| Written instruction |
Wherever the string "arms" appears in the listing, copy that line.

## start Data shown

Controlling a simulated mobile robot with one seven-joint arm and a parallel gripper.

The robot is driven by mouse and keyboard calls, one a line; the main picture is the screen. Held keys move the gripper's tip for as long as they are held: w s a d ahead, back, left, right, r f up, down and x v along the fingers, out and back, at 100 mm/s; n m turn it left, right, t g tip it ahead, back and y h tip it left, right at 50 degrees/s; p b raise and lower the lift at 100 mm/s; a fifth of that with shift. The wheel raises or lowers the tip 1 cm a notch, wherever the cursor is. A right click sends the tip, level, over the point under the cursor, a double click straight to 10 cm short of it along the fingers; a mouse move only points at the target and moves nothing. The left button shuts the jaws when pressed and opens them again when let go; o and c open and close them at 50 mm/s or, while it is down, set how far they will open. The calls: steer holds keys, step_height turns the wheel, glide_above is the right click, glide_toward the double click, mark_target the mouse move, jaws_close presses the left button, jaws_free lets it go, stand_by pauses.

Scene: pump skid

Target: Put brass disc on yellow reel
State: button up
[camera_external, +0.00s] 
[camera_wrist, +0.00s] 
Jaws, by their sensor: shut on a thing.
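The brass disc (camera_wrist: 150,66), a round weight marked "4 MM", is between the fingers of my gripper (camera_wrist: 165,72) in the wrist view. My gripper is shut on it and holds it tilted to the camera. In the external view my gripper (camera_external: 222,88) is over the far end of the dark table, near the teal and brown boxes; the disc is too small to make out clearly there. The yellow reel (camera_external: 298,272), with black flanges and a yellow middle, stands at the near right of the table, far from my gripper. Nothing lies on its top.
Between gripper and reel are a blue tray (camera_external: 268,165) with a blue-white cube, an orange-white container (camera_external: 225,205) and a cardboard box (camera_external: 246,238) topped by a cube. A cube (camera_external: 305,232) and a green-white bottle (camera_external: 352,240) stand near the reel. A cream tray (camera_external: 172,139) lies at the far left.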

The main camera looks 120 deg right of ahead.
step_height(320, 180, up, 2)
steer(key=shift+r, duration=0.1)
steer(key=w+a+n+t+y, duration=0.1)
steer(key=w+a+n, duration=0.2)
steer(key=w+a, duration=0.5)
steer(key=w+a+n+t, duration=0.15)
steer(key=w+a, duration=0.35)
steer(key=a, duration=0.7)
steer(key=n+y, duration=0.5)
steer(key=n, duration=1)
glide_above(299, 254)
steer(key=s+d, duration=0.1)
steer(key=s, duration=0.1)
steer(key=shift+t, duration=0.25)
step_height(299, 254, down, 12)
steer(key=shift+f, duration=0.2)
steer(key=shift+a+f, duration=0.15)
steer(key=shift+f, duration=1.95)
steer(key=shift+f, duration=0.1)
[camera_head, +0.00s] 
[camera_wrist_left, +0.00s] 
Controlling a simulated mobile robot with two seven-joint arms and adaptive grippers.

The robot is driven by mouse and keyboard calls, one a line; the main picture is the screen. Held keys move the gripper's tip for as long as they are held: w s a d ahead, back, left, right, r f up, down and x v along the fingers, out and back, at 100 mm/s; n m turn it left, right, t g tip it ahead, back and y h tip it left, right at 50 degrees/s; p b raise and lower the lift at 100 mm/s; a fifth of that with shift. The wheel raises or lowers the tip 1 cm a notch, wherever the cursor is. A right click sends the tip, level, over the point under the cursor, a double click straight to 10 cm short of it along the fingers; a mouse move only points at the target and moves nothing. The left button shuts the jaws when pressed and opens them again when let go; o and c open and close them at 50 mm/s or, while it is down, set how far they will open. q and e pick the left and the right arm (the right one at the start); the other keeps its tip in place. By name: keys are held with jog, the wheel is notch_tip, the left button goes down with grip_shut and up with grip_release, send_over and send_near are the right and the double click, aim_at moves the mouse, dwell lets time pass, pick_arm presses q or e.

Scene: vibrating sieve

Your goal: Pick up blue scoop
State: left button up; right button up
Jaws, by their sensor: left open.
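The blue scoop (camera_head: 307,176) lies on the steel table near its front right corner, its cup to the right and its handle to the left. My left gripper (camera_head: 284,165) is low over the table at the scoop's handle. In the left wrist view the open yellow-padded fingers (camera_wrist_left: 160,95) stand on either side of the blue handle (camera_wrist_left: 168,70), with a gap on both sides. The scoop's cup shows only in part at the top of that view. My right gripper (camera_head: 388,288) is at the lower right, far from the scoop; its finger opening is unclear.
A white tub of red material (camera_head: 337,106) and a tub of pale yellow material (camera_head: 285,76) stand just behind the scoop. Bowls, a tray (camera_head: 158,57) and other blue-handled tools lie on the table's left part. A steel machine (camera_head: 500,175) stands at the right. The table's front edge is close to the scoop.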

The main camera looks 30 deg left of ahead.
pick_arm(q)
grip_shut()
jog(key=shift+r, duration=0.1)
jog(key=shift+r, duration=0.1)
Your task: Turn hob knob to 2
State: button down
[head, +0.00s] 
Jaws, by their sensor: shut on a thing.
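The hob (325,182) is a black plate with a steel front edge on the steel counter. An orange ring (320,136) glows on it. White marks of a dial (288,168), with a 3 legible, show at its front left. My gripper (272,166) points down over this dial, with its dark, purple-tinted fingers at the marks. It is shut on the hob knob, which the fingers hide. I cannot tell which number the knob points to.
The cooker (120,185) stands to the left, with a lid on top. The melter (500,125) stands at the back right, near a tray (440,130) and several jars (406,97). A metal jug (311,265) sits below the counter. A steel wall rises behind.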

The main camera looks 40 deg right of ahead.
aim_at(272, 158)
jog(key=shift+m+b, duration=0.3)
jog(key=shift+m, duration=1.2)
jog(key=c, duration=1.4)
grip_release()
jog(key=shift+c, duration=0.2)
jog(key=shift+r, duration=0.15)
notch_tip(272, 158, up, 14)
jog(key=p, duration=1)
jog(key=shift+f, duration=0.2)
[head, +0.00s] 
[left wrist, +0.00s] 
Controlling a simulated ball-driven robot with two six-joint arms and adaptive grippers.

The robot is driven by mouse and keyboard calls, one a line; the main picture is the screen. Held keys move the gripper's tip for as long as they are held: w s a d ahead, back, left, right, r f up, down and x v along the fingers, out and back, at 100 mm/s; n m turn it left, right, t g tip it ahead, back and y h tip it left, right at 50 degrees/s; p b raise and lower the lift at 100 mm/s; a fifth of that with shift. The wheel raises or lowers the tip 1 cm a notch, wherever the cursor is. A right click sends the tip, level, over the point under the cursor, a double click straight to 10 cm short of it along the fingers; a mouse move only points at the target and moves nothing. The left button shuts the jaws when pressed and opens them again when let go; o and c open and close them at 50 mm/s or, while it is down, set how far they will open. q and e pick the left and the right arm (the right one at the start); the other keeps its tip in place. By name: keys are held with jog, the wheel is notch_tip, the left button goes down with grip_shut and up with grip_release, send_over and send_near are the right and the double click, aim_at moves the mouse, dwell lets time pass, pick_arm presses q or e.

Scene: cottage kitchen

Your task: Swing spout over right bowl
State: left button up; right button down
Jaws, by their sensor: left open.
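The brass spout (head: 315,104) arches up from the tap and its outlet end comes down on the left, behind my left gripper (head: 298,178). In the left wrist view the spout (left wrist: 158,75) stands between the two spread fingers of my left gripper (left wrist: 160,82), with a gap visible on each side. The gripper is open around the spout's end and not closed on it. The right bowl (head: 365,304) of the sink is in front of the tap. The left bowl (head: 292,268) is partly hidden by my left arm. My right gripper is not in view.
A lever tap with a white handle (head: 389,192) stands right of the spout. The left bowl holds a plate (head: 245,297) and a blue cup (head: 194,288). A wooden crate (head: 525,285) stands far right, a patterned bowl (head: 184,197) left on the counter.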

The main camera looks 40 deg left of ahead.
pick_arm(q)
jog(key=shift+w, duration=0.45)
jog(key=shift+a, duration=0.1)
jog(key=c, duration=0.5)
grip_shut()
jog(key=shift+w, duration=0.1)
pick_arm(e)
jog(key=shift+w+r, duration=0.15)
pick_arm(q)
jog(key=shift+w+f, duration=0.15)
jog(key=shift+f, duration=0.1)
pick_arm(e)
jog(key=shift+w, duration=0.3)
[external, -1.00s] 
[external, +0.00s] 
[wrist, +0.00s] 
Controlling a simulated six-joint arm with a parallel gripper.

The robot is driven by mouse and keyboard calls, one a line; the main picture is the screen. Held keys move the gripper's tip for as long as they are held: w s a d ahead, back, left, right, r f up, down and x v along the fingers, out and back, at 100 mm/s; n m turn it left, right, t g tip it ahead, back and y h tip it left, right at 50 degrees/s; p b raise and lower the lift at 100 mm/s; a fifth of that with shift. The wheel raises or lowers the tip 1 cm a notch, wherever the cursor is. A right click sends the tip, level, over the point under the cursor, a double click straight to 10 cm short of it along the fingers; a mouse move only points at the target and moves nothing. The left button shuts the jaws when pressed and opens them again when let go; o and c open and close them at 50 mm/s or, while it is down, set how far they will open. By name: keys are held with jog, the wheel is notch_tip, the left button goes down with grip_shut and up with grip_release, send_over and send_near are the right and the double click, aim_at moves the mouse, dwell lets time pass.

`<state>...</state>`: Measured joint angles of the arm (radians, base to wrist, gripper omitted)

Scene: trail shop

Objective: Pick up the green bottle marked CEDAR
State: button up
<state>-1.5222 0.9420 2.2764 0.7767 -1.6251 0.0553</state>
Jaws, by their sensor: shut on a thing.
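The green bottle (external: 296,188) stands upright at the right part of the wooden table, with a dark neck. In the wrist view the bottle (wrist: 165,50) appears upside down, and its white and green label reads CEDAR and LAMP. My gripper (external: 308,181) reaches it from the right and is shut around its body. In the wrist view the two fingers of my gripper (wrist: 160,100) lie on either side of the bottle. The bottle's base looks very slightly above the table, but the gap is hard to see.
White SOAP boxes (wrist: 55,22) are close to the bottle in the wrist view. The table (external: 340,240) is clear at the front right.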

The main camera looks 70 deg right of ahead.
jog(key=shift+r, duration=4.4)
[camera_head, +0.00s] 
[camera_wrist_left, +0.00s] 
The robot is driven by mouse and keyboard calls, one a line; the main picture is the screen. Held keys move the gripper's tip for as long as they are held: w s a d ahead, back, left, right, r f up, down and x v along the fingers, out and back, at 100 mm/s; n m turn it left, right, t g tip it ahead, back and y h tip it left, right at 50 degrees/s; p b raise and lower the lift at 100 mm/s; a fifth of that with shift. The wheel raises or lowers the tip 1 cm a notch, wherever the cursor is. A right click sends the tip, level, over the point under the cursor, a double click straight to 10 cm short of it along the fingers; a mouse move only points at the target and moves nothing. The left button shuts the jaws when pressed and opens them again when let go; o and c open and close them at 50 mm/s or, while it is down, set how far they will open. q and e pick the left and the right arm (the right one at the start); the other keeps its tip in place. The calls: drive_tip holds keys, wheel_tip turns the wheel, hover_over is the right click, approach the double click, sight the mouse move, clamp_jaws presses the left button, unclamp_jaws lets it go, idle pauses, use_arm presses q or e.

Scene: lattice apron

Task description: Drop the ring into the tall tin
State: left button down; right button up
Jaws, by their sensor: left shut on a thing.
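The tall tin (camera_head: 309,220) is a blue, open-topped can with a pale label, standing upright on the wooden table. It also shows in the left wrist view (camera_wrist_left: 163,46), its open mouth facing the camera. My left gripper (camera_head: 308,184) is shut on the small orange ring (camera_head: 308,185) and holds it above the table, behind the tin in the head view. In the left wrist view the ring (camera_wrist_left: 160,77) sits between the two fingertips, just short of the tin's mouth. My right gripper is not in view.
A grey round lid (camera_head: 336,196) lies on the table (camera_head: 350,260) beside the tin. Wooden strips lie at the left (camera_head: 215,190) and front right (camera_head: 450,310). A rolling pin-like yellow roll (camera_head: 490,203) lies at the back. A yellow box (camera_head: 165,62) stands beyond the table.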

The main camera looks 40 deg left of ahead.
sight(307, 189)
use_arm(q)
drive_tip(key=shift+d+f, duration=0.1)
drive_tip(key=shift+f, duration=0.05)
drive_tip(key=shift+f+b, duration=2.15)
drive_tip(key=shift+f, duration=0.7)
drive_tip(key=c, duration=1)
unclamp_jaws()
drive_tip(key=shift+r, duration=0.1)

## end Data shown

| Final result |
Controlling a simulated mobile robot with two seven-joint arms and adaptive grippers.
Controlling a simulated ball-driven robot with two six-joint arms and adaptive grippers.

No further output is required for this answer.